Humanity is becoming more resistant to advertising. We are used to seeing it on billboards, print banners, at shopping malls, on social media, and almost everywhere on the web. We use ad blockers because we don’t like it when anyone tries to sell us anything, although we love stories.
Since childhood, we are attentive story listeners. The story is different than pitching a product or service directly. It unites people into a big community of the like-minded who want to listen to what a brand is saying because they share the company’s values, goals, and dreams.
Today’s businesses shouldn’t focus on the question, “How to sell?” They must try to think about “How to make people hear us?” The alternative question that conveys the same idea is, “How to tell a more engaging story?” Companies should invest in storytelling to reach the top of success and conquer the customers’ hearts with something valuable and original.
Brand storytelling is the most effective marketing trend for today. It has been perfectly performing before and seems to be still effective even tomorrow. However, you might ask: how to tell a story most engagingly? How to tell a story that resonates?
Here we will consider the top five most actionable brand storytelling practices. They help companies to be heard by their audiences, build customer loyalty, and grow their popularity.
Trend #1. Anti-Branding
Or anti-storytelling. It is still about telling a story. However, this story is not about a brand. The brand can tell it, the brand can spread it, although this story should be about people and their values.

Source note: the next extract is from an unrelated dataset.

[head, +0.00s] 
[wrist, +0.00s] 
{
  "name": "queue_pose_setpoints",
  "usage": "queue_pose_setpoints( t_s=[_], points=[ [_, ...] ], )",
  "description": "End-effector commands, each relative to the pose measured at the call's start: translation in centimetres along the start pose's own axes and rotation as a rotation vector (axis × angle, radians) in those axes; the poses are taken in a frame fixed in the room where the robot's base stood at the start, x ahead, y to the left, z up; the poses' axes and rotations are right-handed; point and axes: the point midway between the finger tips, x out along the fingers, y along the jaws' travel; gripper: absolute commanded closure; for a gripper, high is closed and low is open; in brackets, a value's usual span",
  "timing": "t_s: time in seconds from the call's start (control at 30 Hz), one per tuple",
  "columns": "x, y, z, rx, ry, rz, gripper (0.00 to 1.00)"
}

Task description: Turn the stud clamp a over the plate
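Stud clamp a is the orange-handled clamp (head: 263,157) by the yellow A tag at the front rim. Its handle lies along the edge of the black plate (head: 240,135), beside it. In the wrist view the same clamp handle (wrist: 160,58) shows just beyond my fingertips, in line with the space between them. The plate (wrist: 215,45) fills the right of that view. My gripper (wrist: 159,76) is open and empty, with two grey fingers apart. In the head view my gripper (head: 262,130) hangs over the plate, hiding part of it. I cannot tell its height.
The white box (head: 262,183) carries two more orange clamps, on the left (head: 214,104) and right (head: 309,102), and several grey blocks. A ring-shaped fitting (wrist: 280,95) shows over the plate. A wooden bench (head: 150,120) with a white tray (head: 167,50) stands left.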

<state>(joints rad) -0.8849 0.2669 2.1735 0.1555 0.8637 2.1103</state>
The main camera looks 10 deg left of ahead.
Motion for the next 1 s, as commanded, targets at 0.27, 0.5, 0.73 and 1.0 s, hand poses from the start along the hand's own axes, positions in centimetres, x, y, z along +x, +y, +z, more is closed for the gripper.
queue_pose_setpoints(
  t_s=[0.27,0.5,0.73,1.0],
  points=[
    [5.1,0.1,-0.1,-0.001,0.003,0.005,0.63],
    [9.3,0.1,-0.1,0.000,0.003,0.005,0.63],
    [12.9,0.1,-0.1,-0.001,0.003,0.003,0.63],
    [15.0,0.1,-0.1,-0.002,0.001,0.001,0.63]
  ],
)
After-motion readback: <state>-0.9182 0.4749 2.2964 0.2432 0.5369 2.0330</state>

An average customer is already fed up with obtrusive sales pitches and… and even unobtrusive pitches too. People are tired of listening to brands that are talking about themselves too much. The only thing that can stop their scroll, make them read, and engage with a brand is a real-life story about somebody or something that is very close to each and everyone.
It should be a story about something little distinguished in the crowd. This story will find its tribe and resonate with it.
A great example is an anti-branding story created by Zendesk, a customer support software company. It is not about Zendesk but about people and finds reflection in everyone’s life. Such kind of advertising is genuinely unobtrusive and resonating with the audience.
It is about a fictional rock band who are disappointed with the unknown company “stealing” their name. Although musicians admit their need for Zendesk’s services and even create a song about the significance of customer support.
Trend #2. Emphasize on Tragedy
Why? Because a so-called “tragedy” may appear to be the most critical component of a good story. According to Aristotle, it should include three other components: pity, pain, and catharsis. They turn stories into intriguing and memorable experiences that trigger underlying human feelings: fear, anger, sadness, and surprise.
In marketing, “tragedy” is manifested as the customer’s pain point. A brand that hears its audience develops a product (or provides a service) that gives relief to a customer and resolves a problem. You can emphasize a “tragedy” in marketing storytelling to make a message more compelling and touching. It sounds like a problem description and is a necessary component of every good message.
Trend #3. Animated Story
Animation has become one of the most popular marketing trends in recent times. It has been initially born as a storytelling technique for cartoons. However, today marketing leaders use animated videos to promote brands, products, services and educate customers on how to use their products.
We perceive animation subconsciously as an entertaining cartoon, not as a promotional pitch at all. It is commonly fun, attractive, and beautiful. And what’s most important, it is twisting around a story. You can use animation in marketing to spice up a message and turn your story into a kind of entertainment, engaging different target audiences and demographics.
An excellent example is Psiphon’s animated video advertising produced by Explain Ninja.
Trend #4. Mini-Ads
Today’s traditional advertising is losing its effectiveness due to changing consumer behavior. Attention spans become much shorter, and it’s challenging to keep people watching an ad longer than several seconds. Brands should look for alternative ways to connect with their consumers in the digital world, overloaded with banners, textual, and video ads.
Mini-ads have become a response to the growing demand for shorter and more inventive advertising. Facebook has become the first to announce the intention to launch six-second ads that would let companies tell a condensed story to customers.
YouTube has also followed this trend and launched the ‘Six-Second Story Challenge’, an initiative that has brought incredibly good results. This snappy 6-second format seems to become a new actionable practice for forward-thinking brands that strive to drive engagement of the audience that’s already overwhelmed with content.
Trend #5. Combine Incompatible
How to combine incompatible, mix expected and unexpected, relevant, and illogical? The intriguing story that makes us feel something should include all this. A brilliant example is an advertising campaign launched by Milka. Do you remember that famous purple cow?
The cow eating the grass in the Alps can give the best milk to use in chocolate afterward. It is logical. However, what has made Milka’s image so influential and memorable? The answer is something that goes beyond logic. The color of the cow is purple. It seems to be a detail. However, this detail has made a considerable influence on a brand image and made it stand out from all other chocolate brands in the market. That lovely purple cow has done all this.
Conclusion
To tell a great story that touches someone’s heart and engages a mind can be easy if you know several intelligent practices. Here are just a few of them, although we hope they will be a good beginning for your first brand storytelling campaign with brilliant results.